The Lord, he is God!
What a lot of prophets! Jezebel is killing them, Obadiah is hiding them, and Elijah is confronting them.
We're in Israel, the northern kingdom, approximately 60 years after the nation divided following Solomon's death in 930 BC. Ahab is on the throne, and things aren't good. He ‘did more to arouse the anger of the Lord than did all the kings of Israel before him' (1 Ki. 16:33). Influenced by his non-Israelite wife, Jezebel, he has turned away from the Lord to worship Baal, the Canaanite fertility god.
Jezebel is busy ‘killing off the Lord's prophets', while Obadiah (Ahab's palace administrator, but also ‘a devout believer in the Lord'), has hidden 100 of them in 2 caves (v4). He is searching for areas of grass for the king's animals during the drought, and just happens (!) to bump into Elijah the prophet (v7), who asks him to set up a meeting with King Ahab.
With remarkable boldness, Elijah instructs Ahab to summon the people of Israel, along with Jezebel's 850 prophets (v19). Ahab complies, and Elijah challenges the people to decide between following Baal or the Lord, according to which of them is truly God (v21).

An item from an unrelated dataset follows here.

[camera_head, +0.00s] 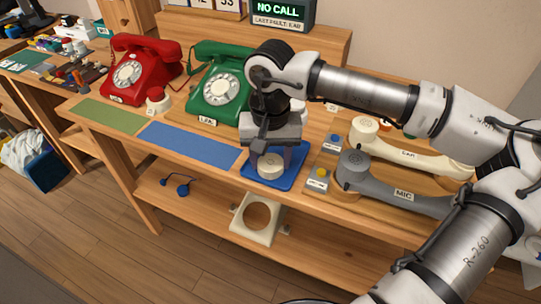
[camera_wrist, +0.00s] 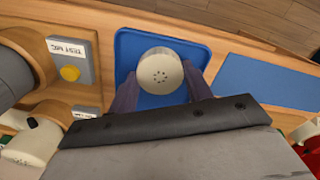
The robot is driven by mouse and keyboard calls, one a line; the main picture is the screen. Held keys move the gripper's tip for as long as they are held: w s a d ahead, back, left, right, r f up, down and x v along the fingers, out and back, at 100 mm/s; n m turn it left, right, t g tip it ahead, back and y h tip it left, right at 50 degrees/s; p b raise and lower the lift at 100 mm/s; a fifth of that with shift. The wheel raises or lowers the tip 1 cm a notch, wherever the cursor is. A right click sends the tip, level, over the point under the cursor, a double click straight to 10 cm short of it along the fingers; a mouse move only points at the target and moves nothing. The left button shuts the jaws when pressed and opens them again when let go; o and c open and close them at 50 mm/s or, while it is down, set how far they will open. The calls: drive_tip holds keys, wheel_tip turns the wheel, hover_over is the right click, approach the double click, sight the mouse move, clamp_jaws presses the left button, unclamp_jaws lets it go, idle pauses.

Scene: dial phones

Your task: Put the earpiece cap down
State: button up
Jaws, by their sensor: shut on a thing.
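The earpiece cap (camera_head: 270,168) is a cream disc with small holes in its top. My gripper (camera_head: 270,160) points down and is shut on it, with one finger on each side. The cap also shows in the wrist view (camera_wrist: 160,71), face up between the two fingers. It is over the blue square tray (camera_head: 270,183), inside its rim as seen from above. I cannot tell whether the cap touches the tray floor. The tray also shows in the wrist view (camera_wrist: 125,45).
A grey handset (camera_head: 395,185) and a cream handset (camera_head: 415,150) lie right of the tray, beside button boxes (camera_head: 318,178). A blue mat (camera_head: 190,143) lies to the left. Green (camera_head: 217,90) and red (camera_head: 135,72) phones stand further back. The table's front edge is close to the tray.

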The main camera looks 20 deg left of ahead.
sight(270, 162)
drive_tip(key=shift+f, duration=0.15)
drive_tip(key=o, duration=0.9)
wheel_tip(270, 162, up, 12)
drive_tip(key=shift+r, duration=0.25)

He then challenges the prophets of Baal to persuade their ‘god' to act. They prepare the altar and the sacrifice, and spend several hours calling on the name of Baal, but (v24) ‘there was no response; no one answered.' Elijah taunts them: ‘Perhaps he's taking a nap!', so they shout louder, and slash themselves with swords and spears, but again ‘there was no response, no one answered, no one paid attention' (v29). So much for Baal – no fire (v24)!
Elijah repairs the disused altar of the Lord, lays the sacrifice upon it, and then drenches everything with water. He prays that the people will know that the Lord is God, and then the fire of the Lord falls. The Lord – he is God!
Elijah stood boldly against 850! But he spoke and acted for the Lord, the true and living God. The 850 represented ‘gods' that were false, dead. Baal is not God. There is only one God, and his name is Yahweh, the God who answers by fire, the God of Abraham, Isaac and Jacob, the God and Father of our Lord Jesus Christ.
Knowing that the Lord is God is not merely knowing a fact, like answering an exam question, but rather knowing him in relationship through Christ, and being able to say, ‘The Lord is our God, and we are his people'. We know his name, or character, his grace and goodness, in our daily experience, through times of comfort and of discomfort, in times of joy and of sorrow, in the midst of both suffering and blessing. The Lord – he is God, and he is good.